After some negotiations, he sold it to Colonel Eri Richardson in 1968. This was the best thing that could have happened to the car. This is true since Fritz Schlumpf desperately wanted it, but his meager offers were not accepted by Cesari. For several years thereafter Richardson devoted extensive efforts to bringing it to original condition. As far as I can tell from the correspondence, there were three trips to the remains of the Bugatti factory, which was still in existence, for Richardson to bring back valuable goodies. He retrieved the original tachometer, the special Bugatti carburetor, (of which only a few ever existed), the unique head with three drives coming out of the rear (two tachometers and one for the center magneto drive), the oil cooler, and a variety of other bits and pieces which could have only belonged to this car, since by then the two other Tanks were long gone.
Convinced that he now had all the original car, except for the block which came from a passenger car, Richardson set about a meticulous and sympathetic restoration with an uncompromising commitment to originality.

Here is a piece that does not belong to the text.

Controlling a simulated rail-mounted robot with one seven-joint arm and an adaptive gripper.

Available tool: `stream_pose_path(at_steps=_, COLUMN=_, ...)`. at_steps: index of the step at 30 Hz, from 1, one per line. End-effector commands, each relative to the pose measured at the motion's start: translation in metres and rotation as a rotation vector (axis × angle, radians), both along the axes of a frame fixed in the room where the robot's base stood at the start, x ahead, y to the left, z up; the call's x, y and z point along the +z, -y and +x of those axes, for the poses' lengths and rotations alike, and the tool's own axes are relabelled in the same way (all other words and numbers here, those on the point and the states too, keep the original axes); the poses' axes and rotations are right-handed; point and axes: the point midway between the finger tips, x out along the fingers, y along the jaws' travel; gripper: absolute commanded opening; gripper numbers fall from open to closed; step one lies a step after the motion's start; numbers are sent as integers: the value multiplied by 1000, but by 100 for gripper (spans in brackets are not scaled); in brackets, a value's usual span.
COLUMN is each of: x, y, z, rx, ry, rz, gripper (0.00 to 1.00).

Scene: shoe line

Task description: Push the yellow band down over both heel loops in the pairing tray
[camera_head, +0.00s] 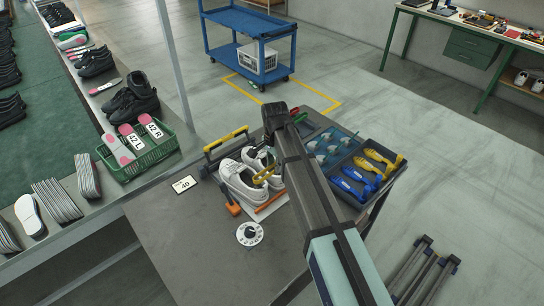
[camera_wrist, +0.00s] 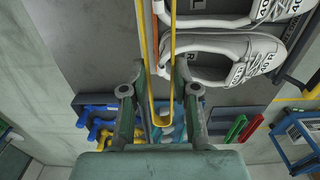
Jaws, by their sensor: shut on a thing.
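A pair of pale shoes (camera_head: 241,182) stands side by side in the pairing tray (camera_head: 268,208) on the grey table. The shoes also show in the wrist view (camera_wrist: 222,48), with size labels reading 40 R and 40. The yellow band (camera_head: 263,176) is at the shoes' right side. In the wrist view the band (camera_wrist: 145,50) is a long narrow loop between my fingers, beside the shoes' left ends. My gripper (camera_wrist: 159,78) is shut on it. My arm covers the fingers in the head view. The heel loops are too small or hidden to make out.
A dark bin (camera_head: 366,169) of blue and yellow tools lies right of the tray. A white dial (camera_head: 250,233) and a card marked 40 (camera_head: 184,184) lie on the table. A green crate (camera_head: 150,156) stands at left. The table's front left is clear.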

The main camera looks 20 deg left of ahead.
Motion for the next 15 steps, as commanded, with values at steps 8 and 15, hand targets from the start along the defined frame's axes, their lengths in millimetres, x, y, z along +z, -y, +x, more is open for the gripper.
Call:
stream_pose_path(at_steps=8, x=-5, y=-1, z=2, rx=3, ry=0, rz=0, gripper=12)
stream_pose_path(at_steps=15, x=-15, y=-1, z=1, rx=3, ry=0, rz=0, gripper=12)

Colonel Richardson, not a wealthy man, devoted an extensive amount of time and a great percentage of his resources to the historical appreciation and refurbishment of his prize. Years later succumbing to a big offer he sold the car to Bugatiste extraordinaire Uwe Hocke, and it finally ended up with Nicholas Seydoux.
This was a car I always lusted for. It is the only existing Bugatti sports car to win a major race, notably Le Mans. In 1939, a different one-off Tank also won at Le Mans but the car was destroyed in a tragic accident which took Jean Bugatti’s life. I had read about the car in contemporary French magazines, but never dreamed it would become available. In the meantime I had a non-racing Ferrari 212 Touring Barchetta on a long chassis. The Barchetta is one of the most beautiful designs ever and the archetype of the 1950s sports racer. Henry Ford Jr. ordered the car and allegedly formed the dimensional model for the 1955 Thunderbird. It languished at Ford styling for some time, then purchased by Dick Merritt when he worked there, and later ended up with me with less than 9000 miles on the clock. French collector, Henry Chambon took a liking to this car and, shepherded by a dear friend Lukas Huni expressed his interest. I knew of the Tank’s existence and I knew that Seydoux may sell, so we effected a three-way swap in which Chambon bought the Tank and I traded the Ferrari to him.

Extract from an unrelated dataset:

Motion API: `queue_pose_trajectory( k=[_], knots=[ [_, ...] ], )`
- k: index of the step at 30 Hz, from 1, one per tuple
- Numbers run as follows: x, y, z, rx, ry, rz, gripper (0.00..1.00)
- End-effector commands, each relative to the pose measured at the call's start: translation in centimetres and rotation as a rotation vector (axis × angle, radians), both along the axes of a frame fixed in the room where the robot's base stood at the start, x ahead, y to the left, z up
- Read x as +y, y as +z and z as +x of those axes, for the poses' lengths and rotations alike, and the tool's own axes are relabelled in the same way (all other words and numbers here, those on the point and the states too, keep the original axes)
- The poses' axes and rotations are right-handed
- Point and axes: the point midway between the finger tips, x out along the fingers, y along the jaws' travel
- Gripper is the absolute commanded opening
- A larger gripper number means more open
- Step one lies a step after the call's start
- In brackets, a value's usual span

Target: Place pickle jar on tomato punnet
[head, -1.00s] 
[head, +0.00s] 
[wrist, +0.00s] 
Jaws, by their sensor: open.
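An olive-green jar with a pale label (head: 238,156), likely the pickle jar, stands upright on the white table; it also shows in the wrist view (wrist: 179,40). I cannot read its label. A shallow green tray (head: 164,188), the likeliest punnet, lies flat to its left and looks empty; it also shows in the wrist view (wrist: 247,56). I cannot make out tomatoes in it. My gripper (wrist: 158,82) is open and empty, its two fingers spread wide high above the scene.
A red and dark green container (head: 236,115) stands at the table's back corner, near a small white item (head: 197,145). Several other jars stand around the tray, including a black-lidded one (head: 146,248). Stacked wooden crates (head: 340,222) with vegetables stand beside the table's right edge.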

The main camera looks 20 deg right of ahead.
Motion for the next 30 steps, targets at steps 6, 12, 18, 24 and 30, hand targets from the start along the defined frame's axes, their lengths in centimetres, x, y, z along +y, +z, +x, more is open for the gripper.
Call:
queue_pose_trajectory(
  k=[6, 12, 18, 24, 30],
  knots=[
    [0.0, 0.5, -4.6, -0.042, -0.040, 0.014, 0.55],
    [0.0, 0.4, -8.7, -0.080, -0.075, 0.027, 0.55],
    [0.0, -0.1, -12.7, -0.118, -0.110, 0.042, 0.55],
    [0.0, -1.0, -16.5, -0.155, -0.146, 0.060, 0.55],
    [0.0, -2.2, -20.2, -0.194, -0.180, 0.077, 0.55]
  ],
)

I have never been happier with a car. It runs smoothly, has great pickup, its style is radical but significant, and its history his unblemished. We’ve had it up the hill at the Goodwood Festival of Speed, it was on the lawn at the Pebble Beach where it won the Pebble Beach Trophy. It has appeared at many shows, always attracting a great deal of attention wearing a presentable 1960s restoration.